TASK BRIEF.
Each entry must be given again exactly; images do not belong in the copy.

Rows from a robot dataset

___

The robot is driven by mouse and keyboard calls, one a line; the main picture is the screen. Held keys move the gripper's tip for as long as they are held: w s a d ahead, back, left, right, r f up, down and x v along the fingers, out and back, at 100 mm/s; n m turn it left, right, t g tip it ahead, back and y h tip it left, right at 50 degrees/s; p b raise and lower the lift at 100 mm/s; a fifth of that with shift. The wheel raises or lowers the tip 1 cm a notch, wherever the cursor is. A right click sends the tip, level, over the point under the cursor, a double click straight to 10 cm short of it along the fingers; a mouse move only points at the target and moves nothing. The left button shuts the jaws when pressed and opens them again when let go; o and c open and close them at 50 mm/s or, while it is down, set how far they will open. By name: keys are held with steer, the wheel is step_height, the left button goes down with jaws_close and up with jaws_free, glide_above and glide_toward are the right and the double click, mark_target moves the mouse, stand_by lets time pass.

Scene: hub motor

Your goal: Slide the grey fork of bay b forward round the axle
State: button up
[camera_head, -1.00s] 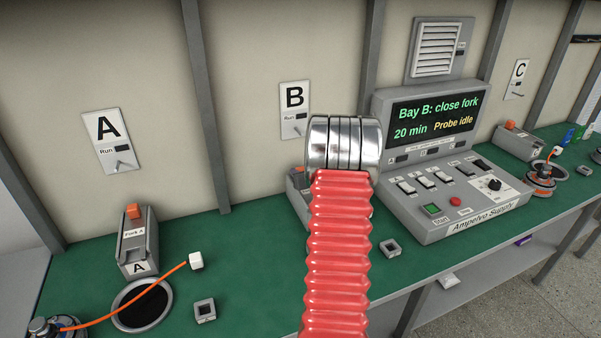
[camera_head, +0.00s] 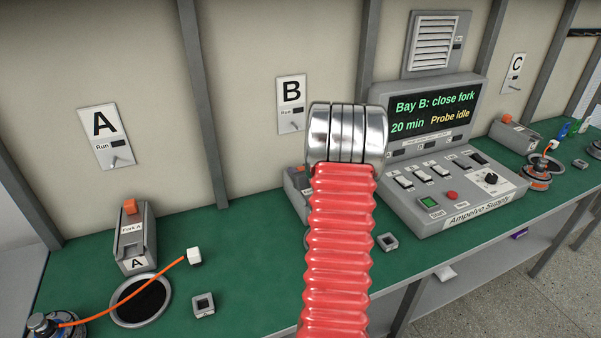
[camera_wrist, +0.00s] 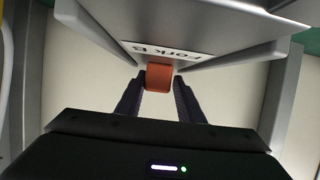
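The fork unit of bay B shows upside down in the wrist view, its grey fork (camera_wrist: 150,22) bearing a "Fork B" label and an orange tab (camera_wrist: 158,77). My gripper (camera_wrist: 160,80) has one dark finger on each side of this tab, with the tips close against it and no clear gap. In the head view only the left edge of the bay B unit (camera_head: 295,190) shows; my red bellows arm with its metal rings hides the rest and my gripper. The axle of bay B is hidden in both views.
The supply console (camera_head: 445,185) stands just right of my arm, its screen (camera_head: 431,112) reading "Bay B: close fork" and "Probe idle". Bay A's fork unit (camera_head: 136,240) stands left on the green bench (camera_head: 225,240). A small square block (camera_head: 387,242) lies between arm and console.

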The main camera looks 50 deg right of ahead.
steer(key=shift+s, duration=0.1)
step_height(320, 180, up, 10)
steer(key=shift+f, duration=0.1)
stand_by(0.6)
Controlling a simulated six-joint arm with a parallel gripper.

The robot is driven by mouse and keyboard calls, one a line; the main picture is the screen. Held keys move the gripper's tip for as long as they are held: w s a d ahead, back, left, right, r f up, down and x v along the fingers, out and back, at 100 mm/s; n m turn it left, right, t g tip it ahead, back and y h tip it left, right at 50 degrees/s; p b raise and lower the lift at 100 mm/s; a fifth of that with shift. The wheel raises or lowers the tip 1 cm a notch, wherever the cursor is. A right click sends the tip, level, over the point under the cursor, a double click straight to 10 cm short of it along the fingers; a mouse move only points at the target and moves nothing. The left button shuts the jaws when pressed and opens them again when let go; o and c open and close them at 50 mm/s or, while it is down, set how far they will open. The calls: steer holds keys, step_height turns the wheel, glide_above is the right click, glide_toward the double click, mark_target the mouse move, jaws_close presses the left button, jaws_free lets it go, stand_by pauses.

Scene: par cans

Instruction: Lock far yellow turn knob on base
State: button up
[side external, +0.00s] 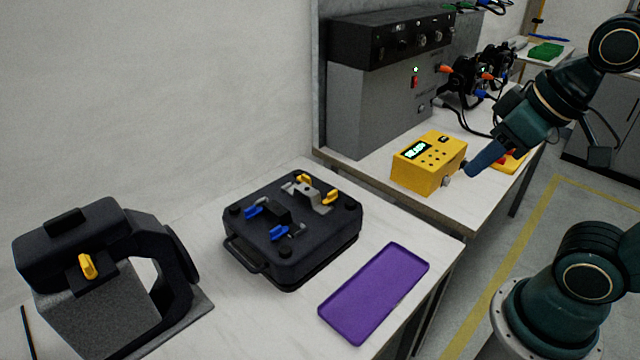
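The base (290,255) is a dark, rounded square block with a front handle, lying on the near white table. Two yellow turn knobs sit on its top. One yellow knob (304,179) is at the back edge, beside a grey metal bracket (309,197). The other yellow knob (329,197) is at the right of the bracket. Blue knobs (252,211) sit on the left and front part. My gripper (468,171) is well to the right of the base, pointing down-left beside a yellow box. Its fingers look narrow, and whether they are open is unclear.
A purple tray (373,292) lies right of the base. A dark clamp-shaped fixture with its own yellow knob (87,266) stands at left. The yellow box (429,163) with a display stands on the other bench, before a grey control unit (375,105). A gap separates the tables.

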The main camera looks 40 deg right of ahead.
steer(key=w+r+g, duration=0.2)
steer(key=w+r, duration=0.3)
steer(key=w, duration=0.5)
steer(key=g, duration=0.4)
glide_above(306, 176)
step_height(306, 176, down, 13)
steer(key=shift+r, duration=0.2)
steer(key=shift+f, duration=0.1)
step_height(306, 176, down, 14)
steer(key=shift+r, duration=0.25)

___

EXERCISE SOLUTION.
The robot is driven by mouse and keyboard calls, one a line; the main picture is the screen. Held keys move the gripper's tip for as long as they are held: w s a d ahead, back, left, right, r f up, down and x v along the fingers, out and back, at 100 mm/s; n m turn it left, right, t g tip it ahead, back and y h tip it left, right at 50 degrees/s; p b raise and lower the lift at 100 mm/s; a fifth of that with shift. The wheel raises or lowers the tip 1 cm a notch, wherever the cursor is. A right click sends the tip, level, over the point under the cursor, a double click straight to 10 cm short of it along the fingers; a mouse move only points at the target and moves nothing. The left button shuts the jaws when pressed and opens them again when let go; o and c open and close them at 50 mm/s or, while it is down, set how far they will open. By name: keys are held with steer, the wheel is step_height, the left button goes down with jaws_close and up with jaws_free, glide_above and glide_toward are the right and the double click, mark_target moves the mouse, stand_by lets time pass.

Scene: hub motor

Your goal: Slide the grey fork of bay b forward round the axle
State: button up
[camera_head, -1.00s] 
[camera_head, +0.00s] 
[camera_wrist, +0.00s] 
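The fork unit of bay B shows upside down in the wrist view, its grey fork (camera_wrist: 150,22) bearing a "Fork B" label and an orange tab (camera_wrist: 158,77). My gripper (camera_wrist: 160,80) has one dark finger on each side of this tab, with the tips close against it and no clear gap. In the head view only the left edge of the bay B unit (camera_head: 295,190) shows; my red bellows arm with its metal rings hides the rest and my gripper. The axle of bay B is hidden in both views.
The supply console (camera_head: 445,185) stands just right of my arm, its screen (camera_head: 431,112) reading "Bay B: close fork" and "Probe idle". Bay A's fork unit (camera_head: 136,240) stands left on the green bench (camera_head: 225,240). A small square block (camera_head: 387,242) lies between arm and console.

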The main camera looks 50 deg right of ahead.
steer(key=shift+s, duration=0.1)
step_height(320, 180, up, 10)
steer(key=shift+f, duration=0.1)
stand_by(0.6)
Controlling a simulated six-joint arm with a parallel gripper.

The robot is driven by mouse and keyboard calls, one a line; the main picture is the screen. Held keys move the gripper's tip for as long as they are held: w s a d ahead, back, left, right, r f up, down and x v along the fingers, out and back, at 100 mm/s; n m turn it left, right, t g tip it ahead, back and y h tip it left, right at 50 degrees/s; p b raise and lower the lift at 100 mm/s; a fifth of that with shift. The wheel raises or lowers the tip 1 cm a notch, wherever the cursor is. A right click sends the tip, level, over the point under the cursor, a double click straight to 10 cm short of it along the fingers; a mouse move only points at the target and moves nothing. The left button shuts the jaws when pressed and opens them again when let go; o and c open and close them at 50 mm/s or, while it is down, set how far they will open. The calls: steer holds keys, step_height turns the wheel, glide_above is the right click, glide_toward the double click, mark_target the mouse move, jaws_close presses the left button, jaws_free lets it go, stand_by pauses.

Scene: par cans

Instruction: Lock far yellow turn knob on base
State: button up
[side external, +0.00s] 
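The base (290,255) is a dark, rounded square block with a front handle, lying on the near white table. Two yellow turn knobs sit on its top. One yellow knob (304,179) is at the back edge, beside a grey metal bracket (309,197). The other yellow knob (329,197) is at the right of the bracket. Blue knobs (252,211) sit on the left and front part. My gripper (468,171) is well to the right of the base, pointing down-left beside a yellow box. Its fingers look narrow, and whether they are open is unclear.
A purple tray (373,292) lies right of the base. A dark clamp-shaped fixture with its own yellow knob (87,266) stands at left. The yellow box (429,163) with a display stands on the other bench, before a grey control unit (375,105). A gap separates the tables.

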The main camera looks 40 deg right of ahead.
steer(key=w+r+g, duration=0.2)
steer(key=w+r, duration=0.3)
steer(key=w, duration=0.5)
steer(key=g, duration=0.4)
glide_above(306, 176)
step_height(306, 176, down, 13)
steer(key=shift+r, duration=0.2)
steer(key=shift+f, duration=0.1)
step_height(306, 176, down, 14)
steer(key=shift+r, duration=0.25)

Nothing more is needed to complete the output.